**Task objective**
Select every line containing the word "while" from the material, and copy those lines.

**Input data**

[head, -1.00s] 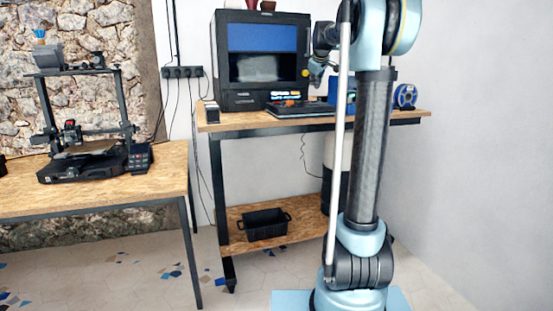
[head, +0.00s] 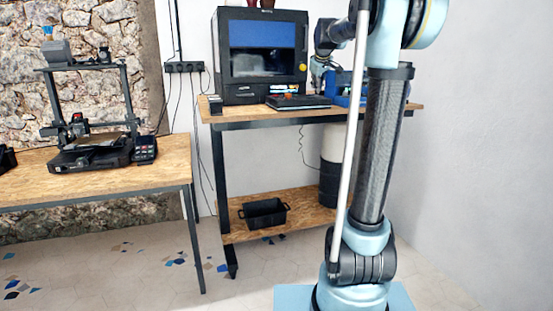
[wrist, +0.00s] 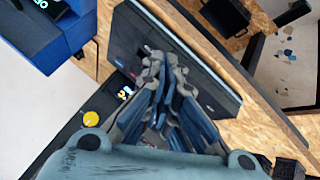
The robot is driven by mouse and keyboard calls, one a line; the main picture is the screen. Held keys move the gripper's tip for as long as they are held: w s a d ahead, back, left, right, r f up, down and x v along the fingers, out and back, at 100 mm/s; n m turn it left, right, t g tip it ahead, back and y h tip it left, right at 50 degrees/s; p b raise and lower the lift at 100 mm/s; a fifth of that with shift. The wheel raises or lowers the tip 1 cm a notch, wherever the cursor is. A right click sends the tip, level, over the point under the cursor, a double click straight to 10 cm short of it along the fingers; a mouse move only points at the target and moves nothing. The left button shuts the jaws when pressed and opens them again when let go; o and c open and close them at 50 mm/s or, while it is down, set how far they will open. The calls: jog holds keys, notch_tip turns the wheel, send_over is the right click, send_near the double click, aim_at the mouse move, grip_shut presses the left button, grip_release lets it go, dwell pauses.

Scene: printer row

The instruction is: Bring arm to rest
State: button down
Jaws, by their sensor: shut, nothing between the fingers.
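My arm stands at the right of the head view, its upright dark link (head: 385,150) in front of the far bench's right end. My gripper (wrist: 152,75) is shut and empty in the wrist view, its fingertips together above a flat black slab (wrist: 183,65) on the bench. In the head view the gripper is small and partly hidden behind my arm, over the bench's right part near a blue object (head: 345,101). I cannot tell how far it is above the slab.
A wooden bench (head: 232,116) holds a black enclosed printer (head: 239,92) with a yellow knob. A black bin (head: 265,213) is on its lower shelf. An open-frame printer (head: 95,155) stands on the left table (head: 60,190). The wall is close at right; floor tiles show in front.

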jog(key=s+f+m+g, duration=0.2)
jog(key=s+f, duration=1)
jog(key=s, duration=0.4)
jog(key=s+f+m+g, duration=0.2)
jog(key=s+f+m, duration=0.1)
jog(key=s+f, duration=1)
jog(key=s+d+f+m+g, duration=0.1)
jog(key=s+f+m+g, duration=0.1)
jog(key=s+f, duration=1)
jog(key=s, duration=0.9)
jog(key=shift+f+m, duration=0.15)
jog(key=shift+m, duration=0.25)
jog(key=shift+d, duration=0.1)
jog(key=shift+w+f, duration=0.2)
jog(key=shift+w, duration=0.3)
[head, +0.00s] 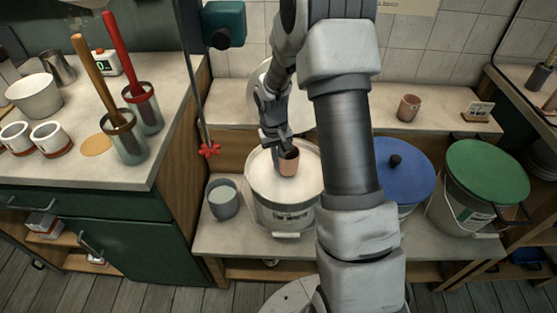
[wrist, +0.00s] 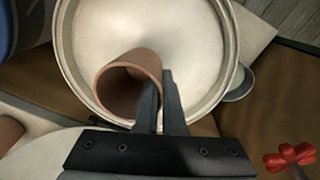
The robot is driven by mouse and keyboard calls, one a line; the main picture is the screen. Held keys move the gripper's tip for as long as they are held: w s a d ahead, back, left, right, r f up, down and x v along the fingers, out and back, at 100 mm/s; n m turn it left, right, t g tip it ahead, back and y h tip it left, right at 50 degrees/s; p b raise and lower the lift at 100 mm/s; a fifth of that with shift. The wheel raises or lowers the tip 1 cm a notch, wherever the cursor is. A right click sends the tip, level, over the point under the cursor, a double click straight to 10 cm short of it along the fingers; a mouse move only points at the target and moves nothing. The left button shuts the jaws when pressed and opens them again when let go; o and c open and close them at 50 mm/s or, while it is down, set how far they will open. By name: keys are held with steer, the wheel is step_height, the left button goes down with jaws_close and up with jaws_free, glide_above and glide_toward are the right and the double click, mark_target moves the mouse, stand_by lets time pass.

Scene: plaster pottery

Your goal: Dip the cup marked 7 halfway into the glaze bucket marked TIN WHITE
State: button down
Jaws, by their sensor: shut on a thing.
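My gripper (head: 277,147) is shut on the wall of a terracotta cup (head: 288,162). In the wrist view, the fingers (wrist: 160,100) pinch the right side of the cup (wrist: 112,92), whose open mouth faces the camera. No number shows on it. The cup is over the white glaze bucket (head: 283,212), whose front label appears to read TIN WHITE. The bucket's rim (wrist: 232,50) encircles a smooth cream surface in the wrist view. I cannot tell whether the cup's bottom touches that surface.
A grey pail (head: 222,200) stands left of the bucket. A blue-lidded bucket (head: 402,175) and a green-lidded bucket (head: 478,190) stand to the right. Another terracotta cup (head: 408,107) sits on the back shelf. A red star-shaped handle (head: 209,150) hangs to the left.

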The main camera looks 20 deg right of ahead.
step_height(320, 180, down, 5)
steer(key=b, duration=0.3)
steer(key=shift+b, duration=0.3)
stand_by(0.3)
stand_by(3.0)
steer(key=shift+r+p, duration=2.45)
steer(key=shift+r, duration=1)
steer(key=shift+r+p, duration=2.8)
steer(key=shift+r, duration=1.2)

**Answer to the problem**
The robot is driven by mouse and keyboard calls, one a line; the main picture is the screen. Held keys move the gripper's tip for as long as they are held: w s a d ahead, back, left, right, r f up, down and x v along the fingers, out and back, at 100 mm/s; n m turn it left, right, t g tip it ahead, back and y h tip it left, right at 50 degrees/s; p b raise and lower the lift at 100 mm/s; a fifth of that with shift. The wheel raises or lowers the tip 1 cm a notch, wherever the cursor is. A right click sends the tip, level, over the point under the cursor, a double click straight to 10 cm short of it along the fingers; a mouse move only points at the target and moves nothing. The left button shuts the jaws when pressed and opens them again when let go; o and c open and close them at 50 mm/s or, while it is down, set how far they will open. The calls: jog holds keys, notch_tip turns the wheel, send_over is the right click, send_near the double click, aim_at the mouse move, grip_shut presses the left button, grip_release lets it go, dwell pauses.
The robot is driven by mouse and keyboard calls, one a line; the main picture is the screen. Held keys move the gripper's tip for as long as they are held: w s a d ahead, back, left, right, r f up, down and x v along the fingers, out and back, at 100 mm/s; n m turn it left, right, t g tip it ahead, back and y h tip it left, right at 50 degrees/s; p b raise and lower the lift at 100 mm/s; a fifth of that with shift. The wheel raises or lowers the tip 1 cm a notch, wherever the cursor is. A right click sends the tip, level, over the point under the cursor, a double click straight to 10 cm short of it along the fingers; a mouse move only points at the target and moves nothing. The left button shuts the jaws when pressed and opens them again when let go; o and c open and close them at 50 mm/s or, while it is down, set how far they will open. By name: keys are held with steer, the wheel is step_height, the left button goes down with jaws_close and up with jaws_free, glide_above and glide_toward are the right and the double click, mark_target moves the mouse, stand_by lets time pass.

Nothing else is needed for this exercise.